A politician who won't push China on points of conflict is exactly the kind of partner China wants, say conservatives. Beijing is on the lookout for “American political or business leaders who have a somewhat different view [of China] than that of the D.C. political class,” said Zack Cooper, a China expert and former assistant to the deputy national security adviser for combating terrorism at the National Security Council in former President George W. Bush's administration.
It’s also red meat for lawmakers who demand U.S. officials take a tougher line with Beijing. Newsom should “re-iterate U.S. national security priorities, including deterring CCP military aggression against allies in the Indo-Pacific, stopping China from supplying U.S. fentanyl precursors, and getting them to play by the rules on trade and economic issues,” said Rep. Michael McCaul (R-Texas), chair of the House Foreign Affairs Committee on China. A Pentagon report published Thursday warning of the country’s dramatic expansion of its nuclear arsenal adds to fears of a growing military threat from China.

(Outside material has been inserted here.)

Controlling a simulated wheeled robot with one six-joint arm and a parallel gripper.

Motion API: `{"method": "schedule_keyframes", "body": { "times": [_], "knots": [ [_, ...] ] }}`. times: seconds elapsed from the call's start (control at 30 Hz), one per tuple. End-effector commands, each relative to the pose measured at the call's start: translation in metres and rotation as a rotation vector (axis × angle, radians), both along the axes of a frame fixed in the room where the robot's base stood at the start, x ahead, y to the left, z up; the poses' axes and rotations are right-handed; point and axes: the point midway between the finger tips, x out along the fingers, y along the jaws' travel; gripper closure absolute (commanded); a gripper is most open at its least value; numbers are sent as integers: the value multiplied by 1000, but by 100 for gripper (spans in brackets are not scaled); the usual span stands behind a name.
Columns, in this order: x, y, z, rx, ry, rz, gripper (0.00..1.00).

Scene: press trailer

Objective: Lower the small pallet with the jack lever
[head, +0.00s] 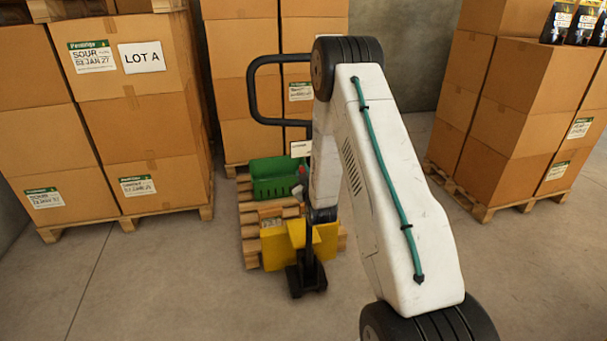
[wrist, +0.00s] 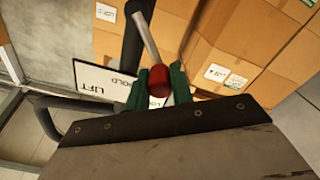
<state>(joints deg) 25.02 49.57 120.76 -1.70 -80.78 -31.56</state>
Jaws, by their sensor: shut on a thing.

McCaul’s position has sympathy on the other side of the aisle. “All public officials must be able and willing to confront the abuses of the CCP … we can either have leadership or an avoidance of hard issues but we cannot have both,” said Rep. Ritchie Torres (D-N.Y.), a House Select Committee on China member.
Advocates say Newsom’s reluctance to engage on human rights undermines his goal of improving bilateral cooperation to tackle the climate crisis. Productive climate talks with Beijing require him “to speak up on the Chinese government’s crackdowns on environmental protests, arrests of climate activists, whistleblowers and journalists over the years,” said Yaqiu Wang, research director for China, Hong Kong and Taiwan at the nonprofit organization Freedom House.
Those concerns may overthink the implications of Newsom’s first official visit to China.
“The tone should be one of just ‘Hey, we’ve got to work together. Let's figure out a way of respecting each other’,” said former ambassador Baucus.